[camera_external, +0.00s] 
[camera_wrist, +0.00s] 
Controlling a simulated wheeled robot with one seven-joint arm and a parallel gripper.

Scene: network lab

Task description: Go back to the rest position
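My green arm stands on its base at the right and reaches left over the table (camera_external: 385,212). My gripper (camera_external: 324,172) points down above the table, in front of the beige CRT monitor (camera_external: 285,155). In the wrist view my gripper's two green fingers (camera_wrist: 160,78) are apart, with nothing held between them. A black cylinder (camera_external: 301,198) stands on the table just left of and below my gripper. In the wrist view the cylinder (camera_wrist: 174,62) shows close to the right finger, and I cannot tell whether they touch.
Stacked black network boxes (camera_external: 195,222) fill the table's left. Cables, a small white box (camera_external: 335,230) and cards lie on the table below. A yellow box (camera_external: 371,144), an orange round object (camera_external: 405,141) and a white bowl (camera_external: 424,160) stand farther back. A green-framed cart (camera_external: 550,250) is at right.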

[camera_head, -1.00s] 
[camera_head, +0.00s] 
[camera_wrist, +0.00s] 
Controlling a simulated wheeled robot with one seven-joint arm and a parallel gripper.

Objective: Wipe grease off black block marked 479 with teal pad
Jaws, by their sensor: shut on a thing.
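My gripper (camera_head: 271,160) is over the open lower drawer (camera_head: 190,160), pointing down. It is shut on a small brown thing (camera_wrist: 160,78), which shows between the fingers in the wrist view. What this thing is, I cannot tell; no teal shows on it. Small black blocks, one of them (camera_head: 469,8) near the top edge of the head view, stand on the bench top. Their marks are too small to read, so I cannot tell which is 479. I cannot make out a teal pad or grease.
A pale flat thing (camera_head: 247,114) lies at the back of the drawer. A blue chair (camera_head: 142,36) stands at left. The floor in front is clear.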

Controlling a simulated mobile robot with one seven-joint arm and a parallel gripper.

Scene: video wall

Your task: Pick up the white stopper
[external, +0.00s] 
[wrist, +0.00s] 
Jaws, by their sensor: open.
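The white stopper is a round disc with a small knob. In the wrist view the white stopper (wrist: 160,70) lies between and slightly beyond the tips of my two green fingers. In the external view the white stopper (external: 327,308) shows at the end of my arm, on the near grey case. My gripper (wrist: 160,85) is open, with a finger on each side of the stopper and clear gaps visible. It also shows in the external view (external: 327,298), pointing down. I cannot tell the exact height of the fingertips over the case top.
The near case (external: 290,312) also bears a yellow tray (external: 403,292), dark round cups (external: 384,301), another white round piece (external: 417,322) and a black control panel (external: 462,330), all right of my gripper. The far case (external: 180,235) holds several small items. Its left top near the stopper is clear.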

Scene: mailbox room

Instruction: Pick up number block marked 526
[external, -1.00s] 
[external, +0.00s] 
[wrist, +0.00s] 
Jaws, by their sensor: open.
______________________________
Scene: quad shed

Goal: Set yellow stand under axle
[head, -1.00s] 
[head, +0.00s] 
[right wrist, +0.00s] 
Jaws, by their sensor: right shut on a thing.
______________________________
> **Required work**:
Exactly and only the lines from the line with "[camera_external, +0.00s]" to the line with "Scene: network lab", both included, are to be printed.

> **Task result**:
[camera_external, +0.00s] 
[camera_wrist, +0.00s] 
Controlling a simulated wheeled robot with one seven-joint arm and a parallel gripper.

Scene: network lab

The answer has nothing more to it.